So let’s set the birds aside for a moment. Even if a few had survived, and even if a few return in the future, the fact remains that The Nature Conservancy has been in the oil and gas business for a decade and half. That this could happen in
the age of climate change points to a painful reality behind the environmental movement’s catastrophic failure to effectively battle the economic interests behind our soaring emissions: large parts of the movement aren’t actually fighting those interests—they have merged with them.
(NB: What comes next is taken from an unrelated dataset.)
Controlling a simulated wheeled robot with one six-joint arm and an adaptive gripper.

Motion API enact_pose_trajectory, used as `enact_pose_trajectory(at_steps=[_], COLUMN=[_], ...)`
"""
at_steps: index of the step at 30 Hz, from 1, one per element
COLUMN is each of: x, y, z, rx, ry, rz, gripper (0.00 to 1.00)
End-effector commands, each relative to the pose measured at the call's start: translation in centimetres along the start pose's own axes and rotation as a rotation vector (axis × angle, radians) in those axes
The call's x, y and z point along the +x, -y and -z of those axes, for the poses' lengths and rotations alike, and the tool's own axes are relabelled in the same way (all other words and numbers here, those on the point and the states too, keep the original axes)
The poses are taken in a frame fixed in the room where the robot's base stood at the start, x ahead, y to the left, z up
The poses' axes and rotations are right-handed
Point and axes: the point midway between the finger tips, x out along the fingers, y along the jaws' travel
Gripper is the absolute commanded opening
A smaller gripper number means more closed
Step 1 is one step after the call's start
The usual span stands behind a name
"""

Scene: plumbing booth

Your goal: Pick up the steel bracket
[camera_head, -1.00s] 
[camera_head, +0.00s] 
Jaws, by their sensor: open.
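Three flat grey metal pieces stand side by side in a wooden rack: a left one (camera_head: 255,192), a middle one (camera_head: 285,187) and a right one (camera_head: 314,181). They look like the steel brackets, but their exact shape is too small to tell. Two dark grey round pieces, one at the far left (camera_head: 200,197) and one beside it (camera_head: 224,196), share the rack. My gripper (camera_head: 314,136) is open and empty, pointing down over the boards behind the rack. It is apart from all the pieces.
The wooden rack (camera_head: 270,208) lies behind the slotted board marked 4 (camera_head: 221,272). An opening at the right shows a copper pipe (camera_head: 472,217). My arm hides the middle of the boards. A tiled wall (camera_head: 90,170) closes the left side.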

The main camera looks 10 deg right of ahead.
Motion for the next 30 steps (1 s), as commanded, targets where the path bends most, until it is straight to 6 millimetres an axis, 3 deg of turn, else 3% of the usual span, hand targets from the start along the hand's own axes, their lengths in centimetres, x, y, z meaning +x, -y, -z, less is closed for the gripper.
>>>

The Nature Conservancy, I should stress, is the only green group (that I
know of, at least) to actually sink its
own oil and gas wells. But it is far from the only group to have strong ties with the fossil fuel sector and other major polluters. For instance, Conservation International, The Nature Conservancy, and the Conservation Fund have all received money from Shell and BP, while American Electric Power, a traditional dirty-coal utility, has donated to the Conservation Fund and The Nature Conservancy. WWF
(originally the World Wildlife Fund) has had a long relationship with Shell, and the World Resources Institute has what it describes as “a long-term, close strategic relationship with the Shell Foundation.” Conservation International has partnerships with Walmart, Monsanto, Australian-based mining and petroleum giant BHP Billiton (a major extractor of coal), as well as Shell, Chevron, ExxonMobil,
Toyota, McDonald’s, and BP (according to
The Washington Post
BP has channeled $2 million to Conservation International over the years).
I
And that is the barest of samplings.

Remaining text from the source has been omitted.